El agua, el fuego, la tierra, el aire, los números dando estructura matemática al cosmos, según cada filósofo y su escuela, eran la base subyacente a los fenómenos.
Poco importa si están equivocados, importa que aluden a procesos naturales y nada más. Podrán mencionar a los dioses, pero no son parte del modelo propuesto ni los hacen responsables de los fenómenos naturales. Algunos filósofos creen en ellos, otros no, pero los dioses no son parte de la explicación.

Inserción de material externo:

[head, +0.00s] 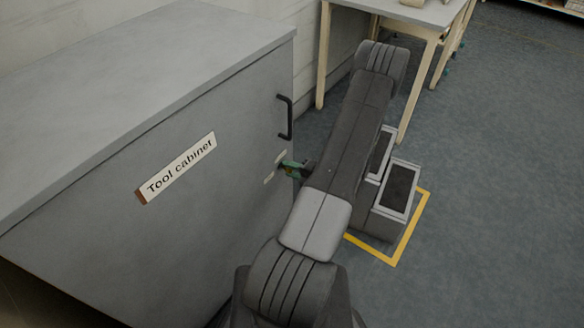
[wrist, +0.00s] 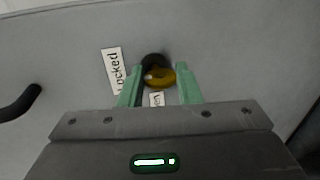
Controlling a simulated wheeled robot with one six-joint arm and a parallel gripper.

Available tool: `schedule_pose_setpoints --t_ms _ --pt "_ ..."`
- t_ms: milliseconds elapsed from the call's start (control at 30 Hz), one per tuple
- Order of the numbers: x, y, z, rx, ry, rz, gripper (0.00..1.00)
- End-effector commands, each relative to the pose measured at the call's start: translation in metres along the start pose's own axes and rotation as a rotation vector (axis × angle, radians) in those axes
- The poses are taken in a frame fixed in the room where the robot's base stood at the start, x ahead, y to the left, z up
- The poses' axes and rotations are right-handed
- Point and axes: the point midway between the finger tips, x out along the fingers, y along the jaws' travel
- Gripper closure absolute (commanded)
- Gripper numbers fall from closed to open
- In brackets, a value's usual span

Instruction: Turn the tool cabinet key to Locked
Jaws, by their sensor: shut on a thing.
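The grey tool cabinet (head: 235,115) stands at the left in the head view, with a "Tool cabinet" label on its front. In the wrist view a brass-yellow key (wrist: 160,77) sits in a dark round lock (wrist: 153,61) on the front. My gripper (wrist: 160,84) has its green fingers on either side of the key and is shut on it. A "Locked" label (wrist: 114,71) lies left of the key. A second label (wrist: 156,99) is below the key, partly hidden. In the head view my gripper (head: 293,168) is at the cabinet front and hides the key. I cannot tell which label the key points to.
A dark handle (head: 286,117) sticks out of the cabinet front above the lock; it also shows at the left of the wrist view (wrist: 20,103). A table (head: 425,14) stands behind. The floor at right is clear.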

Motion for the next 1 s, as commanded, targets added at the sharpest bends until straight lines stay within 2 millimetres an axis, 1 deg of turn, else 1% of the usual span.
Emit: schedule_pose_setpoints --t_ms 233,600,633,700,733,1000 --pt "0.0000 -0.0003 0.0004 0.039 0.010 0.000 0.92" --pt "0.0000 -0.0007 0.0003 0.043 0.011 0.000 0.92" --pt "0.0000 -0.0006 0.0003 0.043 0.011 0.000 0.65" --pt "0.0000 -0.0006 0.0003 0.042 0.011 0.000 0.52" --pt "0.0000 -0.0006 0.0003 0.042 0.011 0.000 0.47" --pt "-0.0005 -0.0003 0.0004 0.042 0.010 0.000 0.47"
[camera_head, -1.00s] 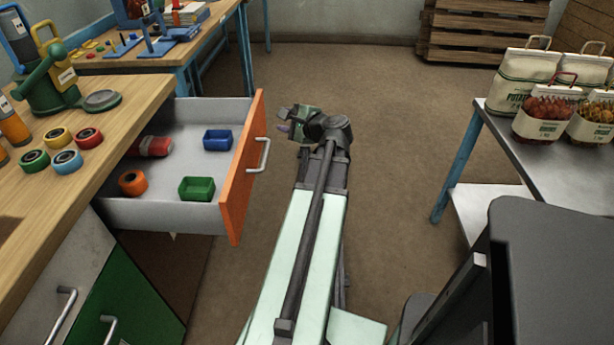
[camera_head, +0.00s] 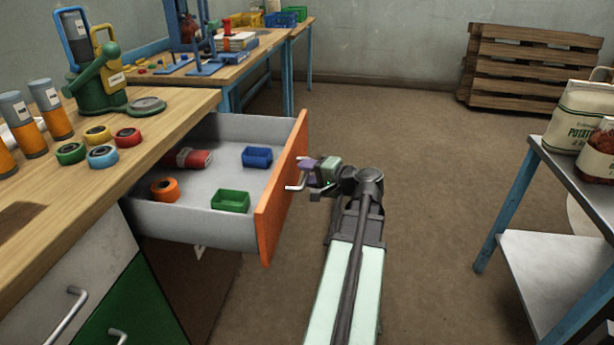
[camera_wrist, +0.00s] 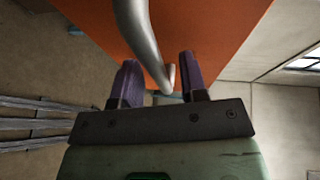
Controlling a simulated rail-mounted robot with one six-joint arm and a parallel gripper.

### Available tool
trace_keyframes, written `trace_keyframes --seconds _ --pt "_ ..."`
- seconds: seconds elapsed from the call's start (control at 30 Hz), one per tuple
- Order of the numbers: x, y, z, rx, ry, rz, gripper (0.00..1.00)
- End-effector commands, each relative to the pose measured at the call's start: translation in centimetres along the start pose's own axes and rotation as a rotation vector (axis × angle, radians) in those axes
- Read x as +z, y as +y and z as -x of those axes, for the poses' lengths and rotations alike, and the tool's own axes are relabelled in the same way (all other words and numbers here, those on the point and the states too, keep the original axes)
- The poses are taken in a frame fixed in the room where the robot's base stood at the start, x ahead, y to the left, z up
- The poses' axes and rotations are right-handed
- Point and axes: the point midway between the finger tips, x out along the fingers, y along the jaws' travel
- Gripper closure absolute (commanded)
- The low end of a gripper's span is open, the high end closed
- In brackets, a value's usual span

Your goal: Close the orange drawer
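The orange drawer (camera_head: 281,190) is pulled out from the workbench. Its orange front faces right and carries a metal bar handle (camera_head: 300,172). My gripper (camera_head: 307,170) is at the drawer front, level with the handle. In the wrist view, the two purple fingers of my gripper (camera_wrist: 157,84) are spread apart, with the handle (camera_wrist: 146,38) running between and above them and the orange front (camera_wrist: 205,35) close ahead. The fingers do not appear clamped on the handle; whether they touch it I cannot tell.
Inside the drawer are a blue bin (camera_head: 257,156), a green bin (camera_head: 231,201), an orange roll (camera_head: 165,189) and a red item (camera_head: 188,158). Tape rolls stand on the wooden bench (camera_head: 150,140). A metal table (camera_head: 560,165) with sacks is at right; open floor lies between.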

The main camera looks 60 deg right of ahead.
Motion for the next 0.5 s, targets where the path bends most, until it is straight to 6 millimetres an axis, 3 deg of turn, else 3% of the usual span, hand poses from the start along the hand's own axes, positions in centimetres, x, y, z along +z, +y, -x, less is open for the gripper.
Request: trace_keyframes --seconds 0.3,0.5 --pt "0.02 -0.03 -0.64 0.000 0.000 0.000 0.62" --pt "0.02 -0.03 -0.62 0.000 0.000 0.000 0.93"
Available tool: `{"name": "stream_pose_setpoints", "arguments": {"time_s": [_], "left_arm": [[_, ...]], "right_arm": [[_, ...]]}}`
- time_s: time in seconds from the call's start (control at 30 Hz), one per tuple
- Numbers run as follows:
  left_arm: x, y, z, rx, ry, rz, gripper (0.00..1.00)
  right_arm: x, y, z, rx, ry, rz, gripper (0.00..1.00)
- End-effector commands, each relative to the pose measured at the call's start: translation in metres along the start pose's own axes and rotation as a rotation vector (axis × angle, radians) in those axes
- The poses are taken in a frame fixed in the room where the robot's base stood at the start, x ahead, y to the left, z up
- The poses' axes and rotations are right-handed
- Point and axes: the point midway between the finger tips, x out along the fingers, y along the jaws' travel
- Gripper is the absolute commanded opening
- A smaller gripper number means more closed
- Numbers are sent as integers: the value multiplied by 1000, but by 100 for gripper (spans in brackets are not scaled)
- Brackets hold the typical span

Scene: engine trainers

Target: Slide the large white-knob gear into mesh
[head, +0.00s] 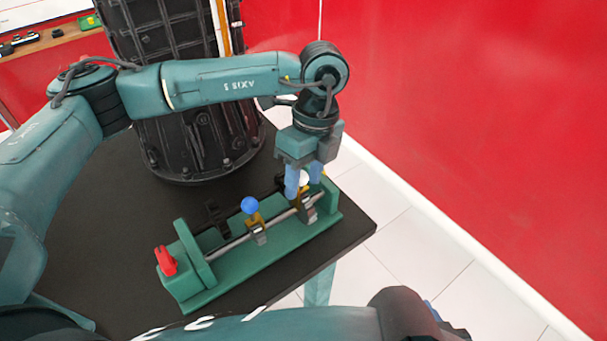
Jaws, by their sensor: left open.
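The green gear trainer (272,257) lies on the dark table, with a metal shaft (231,248) along it. The white knob (304,179) shows at the trainer's right end, above a brass-coloured fork and a grey gear (309,213) on the shaft. My left gripper (304,184) points down with its blue fingers open on either side of the white knob. Whether the fingers touch it I cannot tell. A blue knob (250,205) stands on a second fork and gear near the shaft's middle. My right arm crosses the bottom edge; its gripper (447,322) is mostly hidden at the lower right.
A red lever (165,261) sits at the trainer's left end. A large black ribbed casing (195,130) stands on the table (120,215) behind the trainer. A red wall (480,110) is to the right. A wooden shelf (50,40) is at the upper left.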

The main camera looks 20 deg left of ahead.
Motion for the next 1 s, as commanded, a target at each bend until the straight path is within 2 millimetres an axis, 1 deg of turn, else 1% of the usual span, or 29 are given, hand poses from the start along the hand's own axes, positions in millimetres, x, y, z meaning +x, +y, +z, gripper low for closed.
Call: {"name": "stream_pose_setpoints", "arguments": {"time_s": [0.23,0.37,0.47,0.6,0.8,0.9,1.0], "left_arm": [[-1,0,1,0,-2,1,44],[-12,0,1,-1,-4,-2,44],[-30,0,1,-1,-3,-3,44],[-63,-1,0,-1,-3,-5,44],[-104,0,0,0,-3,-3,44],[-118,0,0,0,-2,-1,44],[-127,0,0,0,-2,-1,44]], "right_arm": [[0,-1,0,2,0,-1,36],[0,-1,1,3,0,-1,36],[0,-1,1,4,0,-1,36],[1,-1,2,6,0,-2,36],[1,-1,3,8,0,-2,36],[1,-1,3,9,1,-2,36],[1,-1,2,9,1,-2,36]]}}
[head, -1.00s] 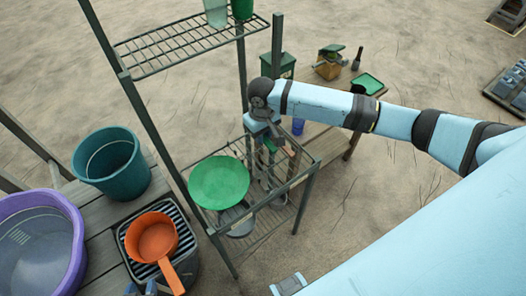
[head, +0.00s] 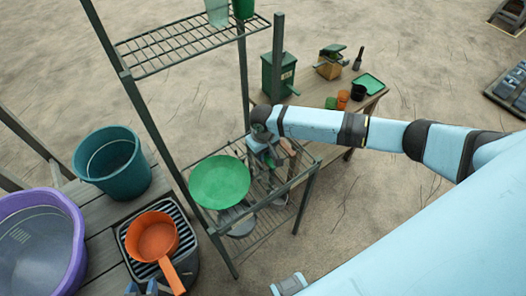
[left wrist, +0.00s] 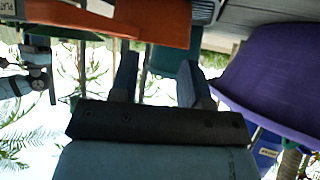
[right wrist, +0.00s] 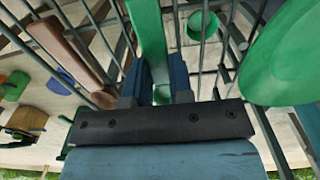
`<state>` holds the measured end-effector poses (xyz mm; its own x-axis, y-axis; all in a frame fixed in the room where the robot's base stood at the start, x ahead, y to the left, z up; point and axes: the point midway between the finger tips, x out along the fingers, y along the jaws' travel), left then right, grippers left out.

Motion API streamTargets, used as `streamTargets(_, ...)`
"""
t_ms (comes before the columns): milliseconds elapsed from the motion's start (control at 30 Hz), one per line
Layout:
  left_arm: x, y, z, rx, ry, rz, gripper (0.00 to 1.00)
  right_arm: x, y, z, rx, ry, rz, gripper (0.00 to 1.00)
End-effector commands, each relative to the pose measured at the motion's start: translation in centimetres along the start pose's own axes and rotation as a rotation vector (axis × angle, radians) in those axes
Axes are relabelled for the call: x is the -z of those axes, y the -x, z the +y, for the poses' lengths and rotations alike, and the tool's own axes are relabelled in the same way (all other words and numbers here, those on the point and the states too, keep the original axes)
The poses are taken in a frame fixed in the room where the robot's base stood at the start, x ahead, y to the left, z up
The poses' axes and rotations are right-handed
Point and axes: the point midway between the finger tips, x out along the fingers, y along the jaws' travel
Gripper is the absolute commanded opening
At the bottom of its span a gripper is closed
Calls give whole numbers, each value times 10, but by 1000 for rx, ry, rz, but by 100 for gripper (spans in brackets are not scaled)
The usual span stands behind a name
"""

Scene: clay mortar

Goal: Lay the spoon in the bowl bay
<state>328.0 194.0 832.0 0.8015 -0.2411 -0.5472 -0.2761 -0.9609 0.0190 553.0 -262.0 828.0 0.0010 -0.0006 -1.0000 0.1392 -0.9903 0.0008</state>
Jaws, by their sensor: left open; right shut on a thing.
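My right gripper (right wrist: 158,85) is shut on a long green piece (right wrist: 149,32), which looks like the spoon's handle; its far end is hard to make out. In the head view my right gripper (head: 268,160) is down at the lower tier of the wire rack (head: 312,165), just right of a round green dish (head: 219,182). The dish also shows at the right of the right wrist view (right wrist: 290,60). Wire bars surround the green piece; which bay it is in I cannot tell. My left gripper (left wrist: 158,88) is open and empty, near an orange pan's handle (left wrist: 110,22).
A brown wooden piece (right wrist: 72,58) stands in the rack beside my right gripper. A teal bucket (head: 112,165), purple tub (head: 40,240) and orange pan (head: 152,238) are at the left. Behind, a wooden table holds a dark green box (head: 280,75) and small cups (head: 343,98).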

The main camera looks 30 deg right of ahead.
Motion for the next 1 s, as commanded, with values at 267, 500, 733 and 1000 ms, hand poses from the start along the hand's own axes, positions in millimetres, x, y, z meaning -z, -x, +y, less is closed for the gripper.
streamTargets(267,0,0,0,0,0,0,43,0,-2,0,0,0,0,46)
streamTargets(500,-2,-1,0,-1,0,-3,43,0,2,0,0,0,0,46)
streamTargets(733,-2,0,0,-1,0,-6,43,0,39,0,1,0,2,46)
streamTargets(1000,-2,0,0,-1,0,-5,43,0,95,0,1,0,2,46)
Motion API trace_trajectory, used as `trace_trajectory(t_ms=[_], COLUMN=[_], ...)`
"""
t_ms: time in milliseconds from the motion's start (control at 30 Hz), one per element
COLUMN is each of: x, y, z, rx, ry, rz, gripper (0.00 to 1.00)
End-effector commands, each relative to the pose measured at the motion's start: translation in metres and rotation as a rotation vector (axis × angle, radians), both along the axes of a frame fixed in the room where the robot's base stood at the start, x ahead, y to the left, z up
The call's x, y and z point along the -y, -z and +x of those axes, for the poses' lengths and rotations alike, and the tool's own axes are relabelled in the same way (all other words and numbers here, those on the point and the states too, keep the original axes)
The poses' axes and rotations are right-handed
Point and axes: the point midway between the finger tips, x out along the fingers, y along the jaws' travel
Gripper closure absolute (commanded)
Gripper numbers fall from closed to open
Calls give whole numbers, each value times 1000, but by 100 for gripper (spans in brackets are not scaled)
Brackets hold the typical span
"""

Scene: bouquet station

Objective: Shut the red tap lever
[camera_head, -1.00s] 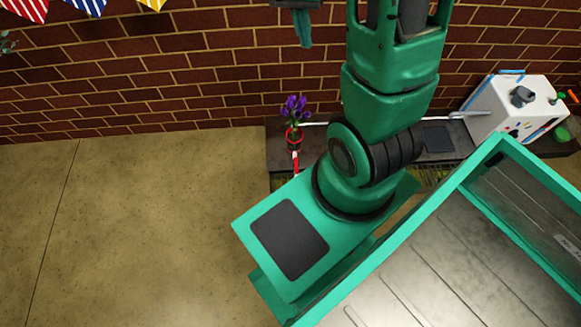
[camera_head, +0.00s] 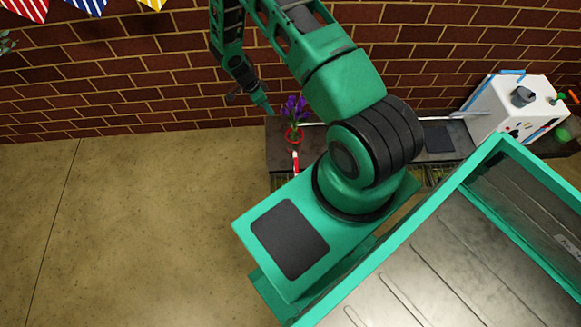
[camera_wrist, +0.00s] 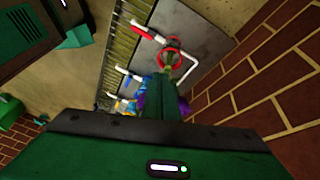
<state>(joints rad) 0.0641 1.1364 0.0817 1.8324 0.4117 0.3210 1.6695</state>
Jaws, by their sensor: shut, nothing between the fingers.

El primer filósofo no teísta del que tenemos noticia es Tales de Mileto, nacido en el 625 antes de nuestra era. Son suyas las primeras especulaciones sobre la realidad física. Propone el agua como la esencia del orden cósmico; calculó el eclipse solar del año 585 antes de nuestra era; en Egipto descubrió un método para medir la altura de una pirámide a partir de su sombra.
Con él da inicio la organización de la geometría, la cual concluiría tres siglos después con el fulgurante edificio de Euclides.
No sabemos cuándo surgieron las primeras explicaciones sobre los fenómenos de la naturaleza, pero las más antiguas están basadas siempre en las pendencias entre los dioses y los humanos.
De manera paralela, comenzó a desarrollarse en todos los pueblos la observación: el paso de las estaciones, el perfecto orden de las estrellas y el desorden en cinco de ellas que vagaban de aquí para allá, por entre las estrellas fijas, y por lo cual los griegos las llamaron “planitis”, que significa “vagabundo”.
Estos inicios ocurrieron en Jonia, la costa egea que hoy es turca, y fue griega por milenios hasta la ocupación turca de 1425, remachada con la caída de Constantinopla en 1453.
Jonia es un punto de cruce para las grandes culturas de Egipto y Mesopotamia: la primera globalización.